Wednesday, April 2, 2008

A Social Network for Mobile

An AdAge story on Monday announced that CBS was partnering with social network Loopt on a location-based advertising program. According to AdAge, this is the way it would work:

First, a Loopt subscriber must turn on the phone's locator button, which broadcasts its location. (Even without a GPS, the location can be approximated based the phone's relationship to the cellphone tower receiving its signal.) Then when the subscriber checks the mobile-web version of CBS News, MarketWatch or Sportsline, the page will display a banner ad targeted based on the subscriber's location.

Ads are on our mobile phones, as you probably already have experienced. eMarketer (newsletter MARCH 7, 2008) quotes a Nielsen Mobile study released in March that found that 23% of mobile phone users had seen an ad in the last 30 days; the figure was 46% for users aged 13 – 17—no surprise there! What may be more surprising—and what we might take with a tiny grain of salt—is the fact that 32% of mobile data users said they were willing to accept ads if it lowered their bill and 13% were willing to accept ads just to improve content.

So if ads are at least marginally acceptable on mobile phones, are social networks going to be a way to deliver them? Both Newsday (US) and the New York Times (Paris bureau) have recently reported that there are many mobile social network providers. Some of them are the usual suspects—Facebook and MySpace and the ubiquitous Twitter. It’s interesting to look at the mobile page on MySpace, which until recently has had a closed platform, vs. Facebook where there are over 300 mobile apps from providers including Loopt.

Loopt is a good example of the functionality. They describe it as “Connect, Share, and Explore” and when you get further into the site they add “Control.” The functionality is pretty straightforward and they have a brief but informative tour. Friends on the network can connect with one another; through GPS technology you are notified when a friend is in the area. Do you want maps showing you what friends are in the same area? Do you want to know what they are doing at the moment? Do you want to send instant messages with your location automatically attached? Do you want to look into your friend’s journals (or more likely, do you want them looking into yours?) to find new places and events? If you’re in my generation, the answer to a lot of these questions may be a resounding “NO,” but as least you are glad to know that you can hide your location from everyone or your can select the friends you want to share with.
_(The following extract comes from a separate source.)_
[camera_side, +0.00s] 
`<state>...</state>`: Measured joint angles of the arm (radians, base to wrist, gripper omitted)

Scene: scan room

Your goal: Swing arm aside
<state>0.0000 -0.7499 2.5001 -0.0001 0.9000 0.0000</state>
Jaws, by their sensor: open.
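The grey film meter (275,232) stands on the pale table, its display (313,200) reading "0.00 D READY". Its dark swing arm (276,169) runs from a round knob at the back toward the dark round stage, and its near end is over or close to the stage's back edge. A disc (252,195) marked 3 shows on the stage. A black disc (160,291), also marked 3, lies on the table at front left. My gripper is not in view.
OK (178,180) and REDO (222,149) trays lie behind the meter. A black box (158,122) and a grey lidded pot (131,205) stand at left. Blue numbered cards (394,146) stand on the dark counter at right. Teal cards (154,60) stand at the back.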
Do younger users want this functionality? You bet they do! I’ve had students proposing business concepts and developing cool marketing plans for network- and location-based mobile services for years. Their peers are engaged by the concepts.

As usual, the mobile applications are further advanced in Europe and the Pacific Rim than in the US. Marketers need to be constantly alert for what is going on there and learn from their leadership. It also seems clear that the market is seriously overcrowded with providers, so marketers will need to choose their opportunities and perhaps to hedge their bets. They also need to be on the lookout for unintended consequences. Trucks keep running into the low bridges on Storrow Drive in Boston because they are looking at GPS directions, not the signs that say very clearly, “No Trucks.”

But all of that begs the most important question of all when it comes to mobile. Is the issue getting customers to accept our ads on their mobile devices? Or is it finding out how to offer meaningful branded content on mobile devices? Is there a generic answer to that question, or does it depend on your target audience? Past data has shown younger people more willing to accept ads for freebies.

Only a lot of testing and experimentation will tell! Hopefully the results of the CBS test will be known and it will give us all some signposts in this important journey.